[No official case caption]
In a 2018 decision (H29 (Wa) 123, February 14, 2018), the Tokyo District Court denied a trademark infringement claim, finding that “retail services or wholesale services for processed food” are not similar to the goods “plum/blueberry jam.” The retail services were registered in connection with the mark JOYFARM in Katakana, owned by an individual plaintiff who sold blueberry jam. The defendant sold blueberry jam and other fruit-based food products under its corporate name Joyfarm Odawara (Odawara is a city in Japan). The plaintiff claimed trademark infringement and sought an injunction against the use of the label below:
The District Court focused only on the similarity of the parties’ goods/services, without assessing the similarity between the marks as used in commerce. While the plaintiff argued that fruit-based jams are categorized as “processed vegetables and fruits” in Class 29 and are presumed to be similar to retail and wholesale services featuring processed food in Class 35, the Court examined marketplace conditions and found that it is not common for businesses who manufacture jams to also provide retail or wholesale services for processed food. The Court did, however, recognize that fruit-based jams and processed fruits are related. The infringement claim was dismissed.
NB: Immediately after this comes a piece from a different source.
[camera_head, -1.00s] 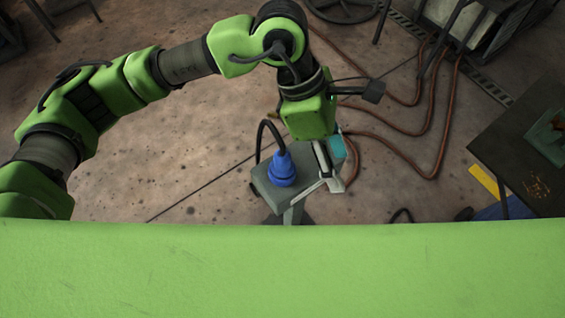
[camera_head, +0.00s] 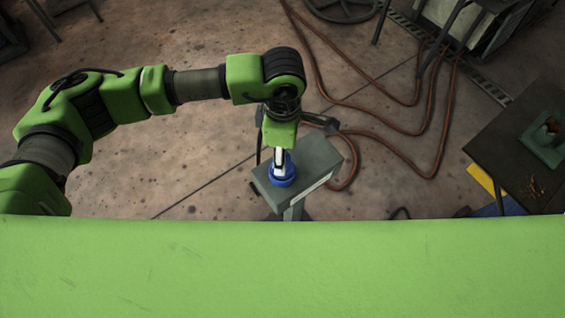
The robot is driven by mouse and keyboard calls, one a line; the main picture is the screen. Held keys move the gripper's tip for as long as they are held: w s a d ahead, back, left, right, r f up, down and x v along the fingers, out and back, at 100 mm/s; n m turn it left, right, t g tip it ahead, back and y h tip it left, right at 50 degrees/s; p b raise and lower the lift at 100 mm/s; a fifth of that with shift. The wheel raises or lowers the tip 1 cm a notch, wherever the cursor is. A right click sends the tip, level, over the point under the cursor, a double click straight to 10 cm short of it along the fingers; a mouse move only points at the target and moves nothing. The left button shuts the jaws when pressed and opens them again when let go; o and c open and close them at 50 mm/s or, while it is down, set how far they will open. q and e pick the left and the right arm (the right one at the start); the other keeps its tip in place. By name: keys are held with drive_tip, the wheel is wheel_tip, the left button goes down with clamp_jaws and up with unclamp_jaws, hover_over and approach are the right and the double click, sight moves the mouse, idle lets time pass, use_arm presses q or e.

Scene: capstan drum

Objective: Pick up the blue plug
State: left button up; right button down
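The blue plug (camera_head: 283,180) stands on a small grey stand (camera_head: 318,158) at the middle of the view. Its lower rim shows; its upper part is mostly hidden by my left gripper. My left gripper (camera_head: 279,168) points down from above, its light fingers at the plug's top. I cannot tell whether the fingers are closed on the plug or still apart around it. A dark cable shows just left of the gripper. My right gripper is not in view.
A dark table (camera_head: 505,140) with a green container (camera_head: 545,138) stands at the right. Reddish hoses (camera_head: 400,155) lie on the floor behind the stand. A broad green surface fills the bottom. The floor left of the stand is clear.

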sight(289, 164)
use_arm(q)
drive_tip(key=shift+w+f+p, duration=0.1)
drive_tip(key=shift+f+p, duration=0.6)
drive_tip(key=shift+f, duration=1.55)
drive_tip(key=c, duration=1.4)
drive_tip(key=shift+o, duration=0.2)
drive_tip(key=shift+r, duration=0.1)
Trademark coverage for retail and wholesale services in Class 35 was first introduced in Japan in 2007. The Japanese Trademark Office has since considered retail/wholesale services for particular goods to be similar to those goods for trademark examination purposes. This is the first court case after the introduction of retail/wholesale services where the defendant successfully rebutted the presumption of similarity under the Japan Patent Office (“JPO”) Trademark Examination Guidelines.
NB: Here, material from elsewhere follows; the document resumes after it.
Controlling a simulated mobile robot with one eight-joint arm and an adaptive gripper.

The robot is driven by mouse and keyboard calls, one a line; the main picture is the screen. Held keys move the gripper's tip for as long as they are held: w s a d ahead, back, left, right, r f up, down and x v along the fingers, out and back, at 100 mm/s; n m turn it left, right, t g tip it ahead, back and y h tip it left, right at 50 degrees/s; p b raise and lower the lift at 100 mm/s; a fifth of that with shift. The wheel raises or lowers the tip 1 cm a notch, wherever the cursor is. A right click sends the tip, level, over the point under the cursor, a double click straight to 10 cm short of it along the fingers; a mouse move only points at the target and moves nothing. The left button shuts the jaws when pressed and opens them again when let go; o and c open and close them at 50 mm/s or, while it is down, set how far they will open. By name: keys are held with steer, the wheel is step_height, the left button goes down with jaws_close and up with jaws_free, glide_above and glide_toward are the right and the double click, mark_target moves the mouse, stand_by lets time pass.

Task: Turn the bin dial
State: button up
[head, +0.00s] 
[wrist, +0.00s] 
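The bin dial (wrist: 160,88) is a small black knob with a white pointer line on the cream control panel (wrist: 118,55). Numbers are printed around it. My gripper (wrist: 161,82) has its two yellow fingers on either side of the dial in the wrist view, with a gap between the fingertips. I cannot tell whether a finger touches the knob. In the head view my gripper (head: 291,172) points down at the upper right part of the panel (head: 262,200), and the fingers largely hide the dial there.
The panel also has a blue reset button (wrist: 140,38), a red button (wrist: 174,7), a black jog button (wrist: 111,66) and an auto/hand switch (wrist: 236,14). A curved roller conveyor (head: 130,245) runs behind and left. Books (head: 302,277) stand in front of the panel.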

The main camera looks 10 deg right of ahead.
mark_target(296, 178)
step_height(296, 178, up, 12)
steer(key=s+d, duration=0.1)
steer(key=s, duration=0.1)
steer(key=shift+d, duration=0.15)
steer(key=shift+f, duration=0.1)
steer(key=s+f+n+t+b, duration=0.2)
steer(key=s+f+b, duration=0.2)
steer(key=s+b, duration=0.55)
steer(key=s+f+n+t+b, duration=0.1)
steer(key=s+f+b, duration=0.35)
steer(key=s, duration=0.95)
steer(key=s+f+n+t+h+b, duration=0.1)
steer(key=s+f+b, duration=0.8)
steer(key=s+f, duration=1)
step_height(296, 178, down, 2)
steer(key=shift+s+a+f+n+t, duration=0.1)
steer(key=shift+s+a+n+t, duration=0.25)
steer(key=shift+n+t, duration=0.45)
It is unclear whether the additional text and design elements of the defendant’s label may have influenced the court’s decision to find non-infringement here. Indeed, perhaps it would have been a rather simple finding of non-infringement if the Court had compared the parties’ marks as a whole, instead of focusing on the parties’ goods/services. It is rather interesting that the Court found it uncommon for jam manufacturers to also sell processed foods, as this seems to defy commercial realities. In any event, this case highlights the potential for differences to arise between Trademark Examination Guidelines at the JPO versus infringement actions before the courts.